Case History: By the then company owner Wilfred Taylor



1. MC Products manufactured cookware for microwave ovens, and was the only company in the world who had successfully overcome a stress problem in a plastic moulding material known as TPX manufactured by Mitzui of Japan. Mitzui had sent five of their staff to MC Products during 1986 hoping to obtain the "know how," as MC Products had the monopoly on producing cookware with this superior material. The cookware held about 45% of the market against some other 12 brands on the market.

2. In March 1986 MC Products had obtained a loan of $250,000. During the middle of 1987 the bank began agitating for MC Products to obtain additional capital. A 6-year term loan had been arranged with the bank on the basis that the company was to develop additional machinery and moulding dies for a range of new products. The banks had been provided with the details of the entire new program and were satisfied at the time that the securities provided were more than sufficient. The company was making very good profits (the margin of profit was over 200%).

3. The bank understood that it would take two years before any reasonable returns could be expected from the new products. Another $250,000 was paid into the No 1 account established in March 1986 with the bank. Both loans had been arranged through the bank.

4. The position was now, that the two banks had made a loan to the company of $500,000.

5. The bank increased the loan to $604,373 by December 1986. At this point, the bank decided to put the No1 account into "Reduction" and opened a No2 account which account was to be kept at all times in a credit condition.

6. This meant was that only the profit money was available for the final development program, which naturally would now take a little longer. But the company was at all times well able to control its finances and working at maximum speed in order to finalise the program.

7. In the 1987 balance sheet, the bank loan was shown as a $500,000 loss because over $800,000 had been put into the new development program. Much of that development work was contained in a new moulding machine, which was yet not completed, and therefore was not in production and not earning any money for the company. Therefore its cost was shown as a loss in the balance sheet, had it been shown as profit, tax would have had to be paid on something not earning the company money. The following year, being in a production condition, it would have been shown as a capital item. The bank were well aware before they provided the loan and that it was a normal practice for the company to offset development costs against profits.

8. However, when bank saw the balance sheet they started pressing for the company to find additional capital.

9. It would appear that a Melbourne based company told the bank that they wanted to obtain the technology concerning the TPX plastic, as that company did plastic moulding also.

10. I told the bank I would consider offers, but was keen to finalise the development which was short of completion and I did not require any outside assistance.

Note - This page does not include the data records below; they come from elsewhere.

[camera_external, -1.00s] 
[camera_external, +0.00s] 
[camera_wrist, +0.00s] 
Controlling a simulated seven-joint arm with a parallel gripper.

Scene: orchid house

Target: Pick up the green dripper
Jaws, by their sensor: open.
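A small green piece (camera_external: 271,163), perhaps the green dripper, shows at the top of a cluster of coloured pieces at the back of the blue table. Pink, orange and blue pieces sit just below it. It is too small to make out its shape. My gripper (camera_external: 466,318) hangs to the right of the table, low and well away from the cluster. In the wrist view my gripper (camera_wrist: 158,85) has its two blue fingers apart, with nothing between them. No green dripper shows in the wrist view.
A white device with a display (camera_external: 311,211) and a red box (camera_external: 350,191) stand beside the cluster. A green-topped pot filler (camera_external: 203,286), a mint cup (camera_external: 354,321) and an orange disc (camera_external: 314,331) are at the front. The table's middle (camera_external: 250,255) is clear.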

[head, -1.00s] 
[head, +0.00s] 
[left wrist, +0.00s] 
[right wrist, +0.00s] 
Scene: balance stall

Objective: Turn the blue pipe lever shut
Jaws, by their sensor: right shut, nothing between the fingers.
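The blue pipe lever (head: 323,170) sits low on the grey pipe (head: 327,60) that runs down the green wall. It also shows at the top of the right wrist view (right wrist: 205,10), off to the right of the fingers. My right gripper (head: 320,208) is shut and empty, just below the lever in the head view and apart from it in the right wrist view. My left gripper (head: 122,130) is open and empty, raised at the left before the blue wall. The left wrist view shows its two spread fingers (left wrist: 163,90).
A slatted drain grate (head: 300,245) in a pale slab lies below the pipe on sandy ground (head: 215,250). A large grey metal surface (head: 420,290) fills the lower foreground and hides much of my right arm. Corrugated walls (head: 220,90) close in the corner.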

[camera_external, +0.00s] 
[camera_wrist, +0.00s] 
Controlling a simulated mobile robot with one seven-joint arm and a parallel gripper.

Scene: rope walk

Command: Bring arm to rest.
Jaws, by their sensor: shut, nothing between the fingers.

11. During October 1987 the Chief Manager of the bank told me bluntly that if I did not take on a partner, he would put in receivers.

12. At that time, the Chief Manager of the bank had no legal reason to appoint receivers, as the company was not asking the bank for any more money, nor had it done so after December 1986, when the No 2 account was commenced.

13. Around about that time I was approached by "WL" who claimed he had a well financed company. He made an offer to immediately pay out the bank loans, and take a 51% interest in MC Products. I was at that time under pressure from the Chief Manager of the bank, so decided to accept WL's offer.

14. One week later, I received a telephone call from a Neil Tumbers, whom I had recently met. He asked how I was getting along with WL and told me I should contact Margaret Sobels of the Sobels Winery in the Hunter Valley, as he had heard that WL was trying to take their winery from them. I phoned Margeret Sobels. She told me that WL was a professional con man who had a record of crooked deals, and was trying to take their winery from them.

15. I asked WL if he had paid out the bank as promised, when he said he had been delayed, I gave him 24 hours to pay up or the deal was off. Consequently 24 hours later I cancelled the deal and sent WL off the premises.

16. Meanwhile, I had had further talks with Neil Tumbers. His company United Systems Holdings P/L, was interested in purchasing 51% of MC Products. That company made chemicals, including liquid soaps, and required MC Products to produce soap dispensers for them. Tumbers showed me a valuation by Peet Marwick, which showed that United Systems Holdings had assets in excess of $8 million. Bobby Fulton (Football Coach) was a director and Kerry Packer was a 25% shareholder.

17. After removing WL from the premises, I phoned the Chief Manager of the bank and told him that I had broken off the deal with WL and that United Systems Holdings were interested in paying out the bank in full. To my surprise, the Chief Manager of the bank, said I was not to sign any deal without his approval, and that he would investigate both United Systems and WL and his company and let me know which one I was to sign with.

18. I reiterated to the Chief Manager of the bank that I had already had dealings with WL, and did not want any further dealings with him, I also told the Chief Manager of the bank about the Sobels winery, and many other crooked deals that WLe had done. Still the Chief Manager of the bank said I was not to sign until he had made his investigations.

19. About 10 days later, the Chief Manager of the bank phoned me and said that he had investigated both parties and that of the two, WL had the securities the bank required, and that WL had shown him (the Chief Manager of the bank) a Letter of Credit of $1,000,000. He also told me that he had investigated United Systems Holdings and had rejected their offer as unacceptable, WL's offer was by far the best offer which suited the bank.

20. There never was a Letter of Credit for any amount. The Chief Manager of the bank lied.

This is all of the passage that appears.